◆ **Exercise task**
Sort through the entries below and pull out lines containing the word "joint".

◆ **Rows about robot tasks**
···

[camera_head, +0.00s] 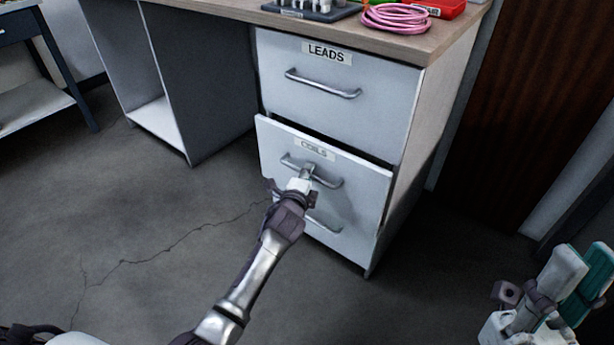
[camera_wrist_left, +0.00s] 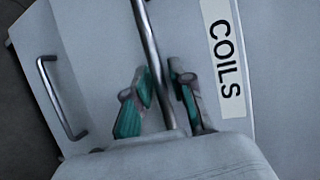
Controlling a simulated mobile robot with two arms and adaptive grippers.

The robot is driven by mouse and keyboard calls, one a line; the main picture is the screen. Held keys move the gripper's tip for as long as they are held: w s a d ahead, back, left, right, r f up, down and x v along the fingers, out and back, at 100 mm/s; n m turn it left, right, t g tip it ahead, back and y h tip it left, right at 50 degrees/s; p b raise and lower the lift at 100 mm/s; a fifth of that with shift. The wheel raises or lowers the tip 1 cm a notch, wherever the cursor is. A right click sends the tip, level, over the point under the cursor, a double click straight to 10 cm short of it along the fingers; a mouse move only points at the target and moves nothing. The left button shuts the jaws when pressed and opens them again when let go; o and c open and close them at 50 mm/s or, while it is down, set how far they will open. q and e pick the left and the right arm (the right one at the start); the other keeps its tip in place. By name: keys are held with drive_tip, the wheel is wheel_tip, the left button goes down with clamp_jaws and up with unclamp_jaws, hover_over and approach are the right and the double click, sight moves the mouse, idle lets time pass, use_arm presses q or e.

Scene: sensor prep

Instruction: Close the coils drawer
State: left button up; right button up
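The coils drawer (camera_head: 355,190) is the middle drawer of the white desk pedestal. Its front stands out a little from the cabinet, with a dark gap along its top edge. Its COILS label (camera_head: 315,149) also shows in the left wrist view (camera_wrist_left: 224,62). My left gripper (camera_head: 307,172) is at the drawer's bar handle (camera_head: 328,182). In the left wrist view its teal-padded fingers (camera_wrist_left: 163,98) stand on either side of the handle bar (camera_wrist_left: 150,45); contact is hard to tell. My right gripper (camera_head: 570,275) is at the lower right, away from the drawer, with its fingers apart.
The LEADS drawer (camera_head: 335,88) above looks shut. A lower drawer handle (camera_head: 323,222) shows below. On the desktop (camera_head: 400,45) lie a pink cable coil (camera_head: 397,18), a red tray (camera_head: 440,8) and a dark rack (camera_head: 310,10). The floor (camera_head: 170,240) at left is clear.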

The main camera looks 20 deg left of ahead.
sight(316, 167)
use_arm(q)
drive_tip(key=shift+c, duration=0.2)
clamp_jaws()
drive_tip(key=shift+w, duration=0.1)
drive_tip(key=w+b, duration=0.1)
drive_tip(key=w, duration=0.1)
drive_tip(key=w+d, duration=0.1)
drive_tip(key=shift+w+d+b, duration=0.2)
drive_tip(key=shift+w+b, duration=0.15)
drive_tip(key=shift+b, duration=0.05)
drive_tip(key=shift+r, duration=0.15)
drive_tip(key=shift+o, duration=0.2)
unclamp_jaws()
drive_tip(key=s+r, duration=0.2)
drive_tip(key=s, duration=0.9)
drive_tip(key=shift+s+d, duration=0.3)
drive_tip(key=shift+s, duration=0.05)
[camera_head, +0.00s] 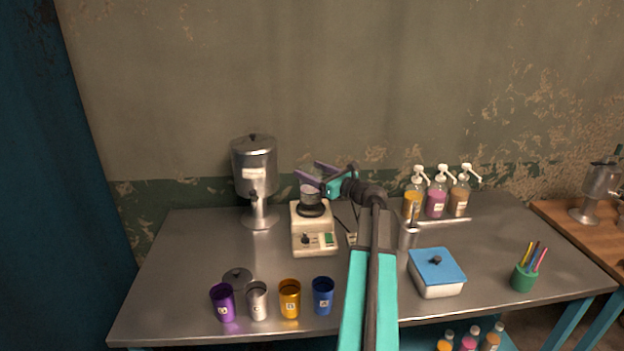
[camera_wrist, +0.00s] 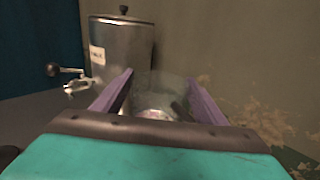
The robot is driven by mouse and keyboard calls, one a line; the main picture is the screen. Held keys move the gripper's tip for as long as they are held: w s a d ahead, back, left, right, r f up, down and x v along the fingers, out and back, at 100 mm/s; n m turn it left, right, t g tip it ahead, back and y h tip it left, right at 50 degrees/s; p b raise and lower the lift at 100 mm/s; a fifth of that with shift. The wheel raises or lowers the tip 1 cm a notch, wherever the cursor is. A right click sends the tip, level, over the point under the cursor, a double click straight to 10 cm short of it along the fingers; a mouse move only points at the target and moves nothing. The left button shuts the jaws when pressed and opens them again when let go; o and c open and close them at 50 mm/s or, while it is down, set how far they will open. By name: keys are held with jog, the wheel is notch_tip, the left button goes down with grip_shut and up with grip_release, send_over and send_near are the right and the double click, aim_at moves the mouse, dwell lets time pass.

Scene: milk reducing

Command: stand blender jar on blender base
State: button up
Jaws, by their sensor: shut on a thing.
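In the wrist view the see-through jar (camera_wrist: 162,96) shows between the fingers (camera_wrist: 160,77).
A steel dispenser (camera_head: 254,170) stands left of the base; it also shows in the wrist view (camera_wrist: 122,48). Several cups (camera_head: 290,300) line the front edge. Pump bottles (camera_head: 437,195), a steel can (camera_head: 408,237) and a blue-lidded box (camera_head: 437,270) stand to the right.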

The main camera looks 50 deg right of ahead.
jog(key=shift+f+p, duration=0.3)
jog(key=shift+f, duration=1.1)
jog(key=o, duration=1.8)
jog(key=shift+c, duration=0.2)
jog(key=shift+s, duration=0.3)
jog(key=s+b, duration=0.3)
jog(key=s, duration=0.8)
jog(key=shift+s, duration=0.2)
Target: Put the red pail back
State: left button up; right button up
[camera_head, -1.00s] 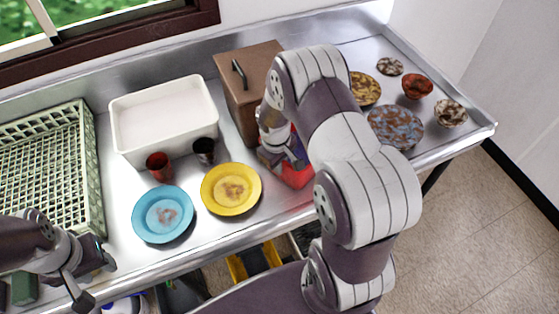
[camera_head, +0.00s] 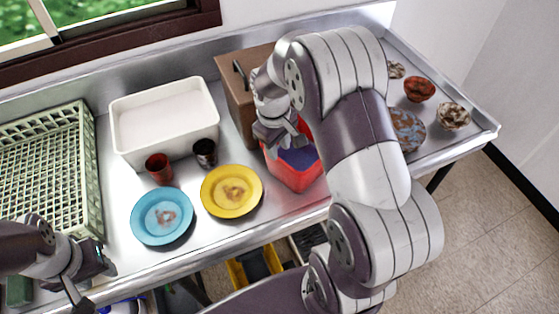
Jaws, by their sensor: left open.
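The red pail (camera_head: 292,177) stands on the steel counter, right of the yellow plate and in front of the brown box. It looks dark blue inside. My right gripper (camera_head: 285,137) is over the pail's back left rim, pointing down. Its fingers overlap the rim in the picture, and I cannot tell whether they grip it. My right arm hides the counter just right of the pail. My left gripper (camera_head: 93,284) is open and empty at the front left, by the counter's front edge.
A brown box (camera_head: 236,105) with a handle stands behind the pail. Soiled bowls (camera_head: 419,88) and plates lie right. A green rack (camera_head: 95,170) is far left.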

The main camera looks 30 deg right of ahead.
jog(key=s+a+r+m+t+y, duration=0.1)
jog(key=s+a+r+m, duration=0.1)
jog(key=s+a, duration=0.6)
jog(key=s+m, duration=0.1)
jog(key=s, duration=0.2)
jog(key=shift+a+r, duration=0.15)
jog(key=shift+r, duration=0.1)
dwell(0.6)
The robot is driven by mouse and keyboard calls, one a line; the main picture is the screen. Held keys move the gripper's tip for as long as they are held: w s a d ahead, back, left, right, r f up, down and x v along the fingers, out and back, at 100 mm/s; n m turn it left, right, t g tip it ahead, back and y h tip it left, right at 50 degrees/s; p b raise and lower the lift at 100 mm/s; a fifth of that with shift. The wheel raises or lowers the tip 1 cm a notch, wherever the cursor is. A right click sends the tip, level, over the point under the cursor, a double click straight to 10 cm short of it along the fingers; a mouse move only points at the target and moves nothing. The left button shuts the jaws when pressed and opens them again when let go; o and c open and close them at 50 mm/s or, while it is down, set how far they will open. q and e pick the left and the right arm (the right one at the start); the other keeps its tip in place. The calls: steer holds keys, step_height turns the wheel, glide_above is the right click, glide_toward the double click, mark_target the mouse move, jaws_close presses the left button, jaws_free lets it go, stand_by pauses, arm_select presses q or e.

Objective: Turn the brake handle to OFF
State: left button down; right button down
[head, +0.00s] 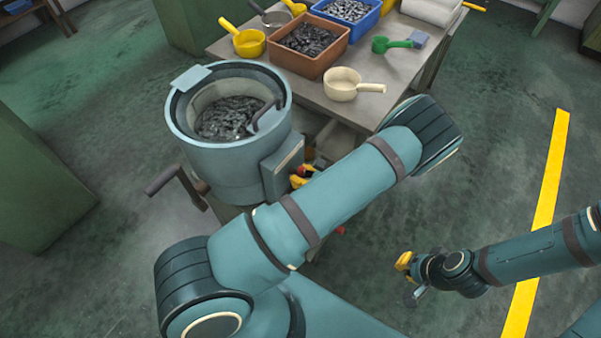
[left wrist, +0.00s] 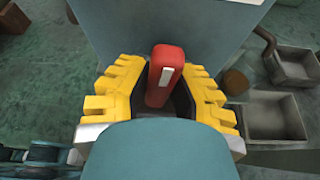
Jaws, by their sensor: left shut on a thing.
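The red brake handle (left wrist: 164,76) with a white stripe stands between the yellow fingers of my left gripper (left wrist: 160,95) in the left wrist view. That gripper is shut on the handle, at the side of a blue-grey machine panel. In the head view my left gripper (head: 300,177) is at the control box (head: 283,167) on the right side of the round machine bowl (head: 228,160), and my left arm partly hides it. No OFF marking can be read. My right gripper (head: 408,275) is low over the floor, away from the machine; its finger gap is unclear.
A grey table (head: 376,105) behind the machine holds a brown bin (head: 291,66) and a blue bin (head: 366,22) of metal parts, plus several scoops. A dark crank bar (head: 165,180) sticks out left of the bowl. Floor on the right is free, with a yellow line (head: 548,185).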

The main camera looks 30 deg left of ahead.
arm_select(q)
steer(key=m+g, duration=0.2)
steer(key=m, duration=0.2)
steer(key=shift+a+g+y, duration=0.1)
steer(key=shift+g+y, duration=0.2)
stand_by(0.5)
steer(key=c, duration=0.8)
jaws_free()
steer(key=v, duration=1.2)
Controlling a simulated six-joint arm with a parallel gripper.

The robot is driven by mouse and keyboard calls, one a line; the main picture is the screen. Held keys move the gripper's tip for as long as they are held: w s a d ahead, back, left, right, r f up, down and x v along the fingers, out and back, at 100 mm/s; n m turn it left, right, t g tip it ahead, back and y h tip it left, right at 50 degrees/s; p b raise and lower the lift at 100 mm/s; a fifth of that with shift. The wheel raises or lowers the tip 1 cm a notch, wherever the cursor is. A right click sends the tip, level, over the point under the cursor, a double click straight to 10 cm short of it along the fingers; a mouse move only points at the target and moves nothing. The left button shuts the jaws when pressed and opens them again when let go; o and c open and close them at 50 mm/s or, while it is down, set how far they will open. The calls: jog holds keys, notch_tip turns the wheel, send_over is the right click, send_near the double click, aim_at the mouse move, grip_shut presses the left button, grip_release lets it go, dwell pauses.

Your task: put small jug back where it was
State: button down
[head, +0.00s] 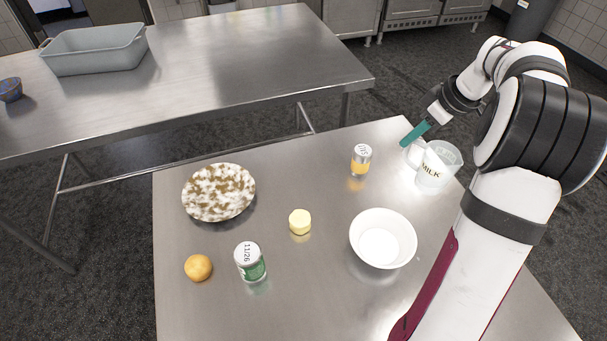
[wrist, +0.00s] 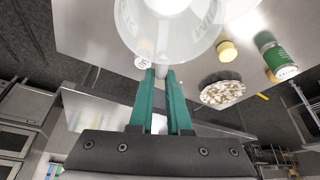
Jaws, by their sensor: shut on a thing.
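The small jug, clear with a MILK label (head: 437,168), is at the far right of the near steel table, near its right edge. My gripper (head: 407,140) reaches in from behind it, its teal fingers at the handle side. In the wrist view the jug (wrist: 135,22) fills the top middle, and my gripper (wrist: 159,74) is shut on its handle, which shows between the fingers. The jug looks about upright. I cannot tell whether its base touches the table.
A butter-coloured piece (head: 300,222), speckled plate (head: 218,214), green can (head: 251,262) and orange fruit (head: 198,268) lie further left.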

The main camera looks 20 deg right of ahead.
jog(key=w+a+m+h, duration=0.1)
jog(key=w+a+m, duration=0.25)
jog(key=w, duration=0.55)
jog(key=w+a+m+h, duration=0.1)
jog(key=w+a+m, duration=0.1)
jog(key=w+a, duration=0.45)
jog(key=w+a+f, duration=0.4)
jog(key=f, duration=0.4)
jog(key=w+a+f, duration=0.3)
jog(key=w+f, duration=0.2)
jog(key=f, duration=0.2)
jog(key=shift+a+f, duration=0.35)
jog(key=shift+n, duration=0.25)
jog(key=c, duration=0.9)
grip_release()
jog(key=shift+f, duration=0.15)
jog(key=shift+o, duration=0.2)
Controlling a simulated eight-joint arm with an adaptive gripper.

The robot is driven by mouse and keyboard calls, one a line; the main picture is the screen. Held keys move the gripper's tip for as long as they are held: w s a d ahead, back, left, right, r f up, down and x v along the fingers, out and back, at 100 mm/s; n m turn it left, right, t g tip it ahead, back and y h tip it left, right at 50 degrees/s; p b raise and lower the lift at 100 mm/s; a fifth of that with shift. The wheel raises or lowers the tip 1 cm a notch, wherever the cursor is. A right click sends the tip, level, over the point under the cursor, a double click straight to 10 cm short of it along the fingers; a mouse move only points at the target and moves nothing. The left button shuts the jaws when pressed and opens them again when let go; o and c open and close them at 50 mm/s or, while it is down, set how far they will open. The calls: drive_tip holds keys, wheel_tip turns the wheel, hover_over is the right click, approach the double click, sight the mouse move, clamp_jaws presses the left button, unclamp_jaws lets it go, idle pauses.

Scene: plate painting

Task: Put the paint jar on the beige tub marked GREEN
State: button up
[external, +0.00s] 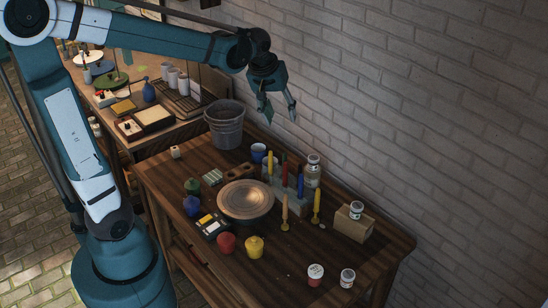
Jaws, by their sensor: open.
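My gripper (278,115) is open and empty, high above the back of the table near the brick wall. It touches nothing. Small white-lidded jars stand in several places: one jar (315,275) with a red band and another jar (348,278) at the front right, and a jar (356,210) on top of a beige block-like thing (352,229). I cannot tell which one is the paint jar. No marking GREEN is readable, and I cannot tell whether the beige thing is the tub.
A round plate (245,199) lies mid-table. Green (192,186), blue (191,206), red (227,243) and yellow (254,247) pots surround its left and front. A grey bucket (225,125) stands at the back left. The table's front right is mostly clear.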

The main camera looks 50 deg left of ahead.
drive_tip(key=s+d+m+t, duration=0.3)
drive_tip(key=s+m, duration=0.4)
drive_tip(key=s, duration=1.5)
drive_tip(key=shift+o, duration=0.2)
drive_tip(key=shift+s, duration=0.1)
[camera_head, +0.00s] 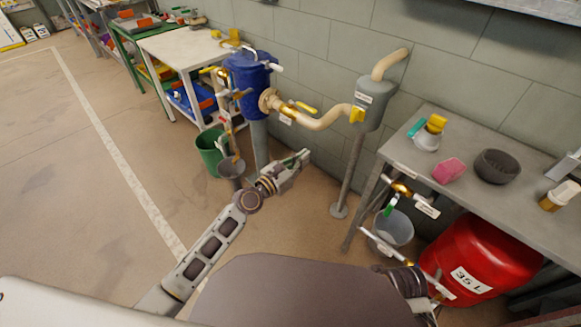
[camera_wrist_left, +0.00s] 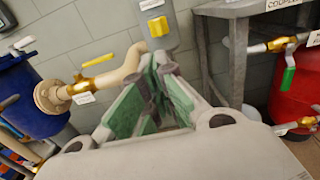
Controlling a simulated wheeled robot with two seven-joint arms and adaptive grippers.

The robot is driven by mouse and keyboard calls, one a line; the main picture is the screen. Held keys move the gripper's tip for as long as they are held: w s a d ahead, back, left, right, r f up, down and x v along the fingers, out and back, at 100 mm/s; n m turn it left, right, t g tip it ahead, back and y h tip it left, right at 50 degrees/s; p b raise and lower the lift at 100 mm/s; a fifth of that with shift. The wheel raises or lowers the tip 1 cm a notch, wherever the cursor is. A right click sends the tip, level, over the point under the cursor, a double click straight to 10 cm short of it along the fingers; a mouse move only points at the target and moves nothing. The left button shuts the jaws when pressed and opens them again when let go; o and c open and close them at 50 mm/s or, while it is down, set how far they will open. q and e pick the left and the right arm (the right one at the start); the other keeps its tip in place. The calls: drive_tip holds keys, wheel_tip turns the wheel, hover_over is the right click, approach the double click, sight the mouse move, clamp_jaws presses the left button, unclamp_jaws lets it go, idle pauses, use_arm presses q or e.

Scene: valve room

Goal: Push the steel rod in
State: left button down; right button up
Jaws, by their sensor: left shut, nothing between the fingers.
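My left gripper (camera_head: 302,157) reaches in from the left, low in front of the wall, between the post under the blue tank and the post under the grey tank. Its fingers are shut and empty. In the left wrist view the green-padded fingers (camera_wrist_left: 163,66) meet in the middle, below the grey tank's yellow fitting. I cannot pick out the steel rod with certainty in either view. The labelled grey bars beside the brass valves under the right bench are too small to identify. My right gripper is not visible.
A blue tank (camera_head: 248,88) joins the grey tank (camera_head: 373,103) through a beige pipe (camera_head: 325,119) with a yellow lever. A green bucket (camera_head: 210,152) stands at left. At right are a grey bench (camera_head: 459,140), a grey bucket (camera_head: 394,228) and a red drum (camera_head: 470,250). Open floor lies left.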

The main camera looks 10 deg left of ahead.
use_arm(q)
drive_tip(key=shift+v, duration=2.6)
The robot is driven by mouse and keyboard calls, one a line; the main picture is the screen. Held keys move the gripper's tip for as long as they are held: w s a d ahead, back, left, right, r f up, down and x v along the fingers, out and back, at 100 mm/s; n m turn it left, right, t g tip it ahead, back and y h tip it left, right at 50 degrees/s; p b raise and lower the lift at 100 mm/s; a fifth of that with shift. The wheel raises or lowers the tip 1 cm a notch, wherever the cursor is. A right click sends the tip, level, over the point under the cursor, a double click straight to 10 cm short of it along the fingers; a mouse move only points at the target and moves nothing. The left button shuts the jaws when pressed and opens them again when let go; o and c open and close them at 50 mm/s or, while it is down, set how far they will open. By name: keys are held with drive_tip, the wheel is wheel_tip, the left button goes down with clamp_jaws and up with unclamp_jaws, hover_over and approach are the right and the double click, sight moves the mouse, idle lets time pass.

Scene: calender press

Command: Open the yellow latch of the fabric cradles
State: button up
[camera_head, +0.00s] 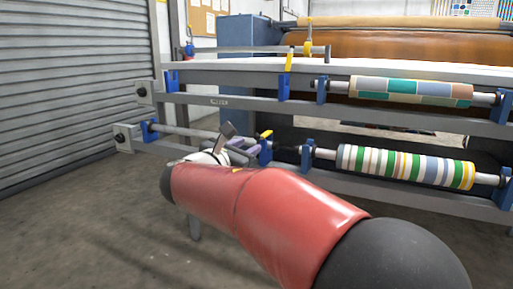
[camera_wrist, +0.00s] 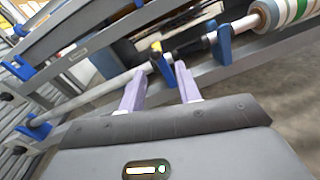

···

◆ **Written reply**
Controlling a simulated six-joint arm with a parallel gripper.
Controlling a simulated eight-joint arm with an adaptive gripper.
Controlling a simulated wheeled robot with two seven-joint arms and adaptive grippers.

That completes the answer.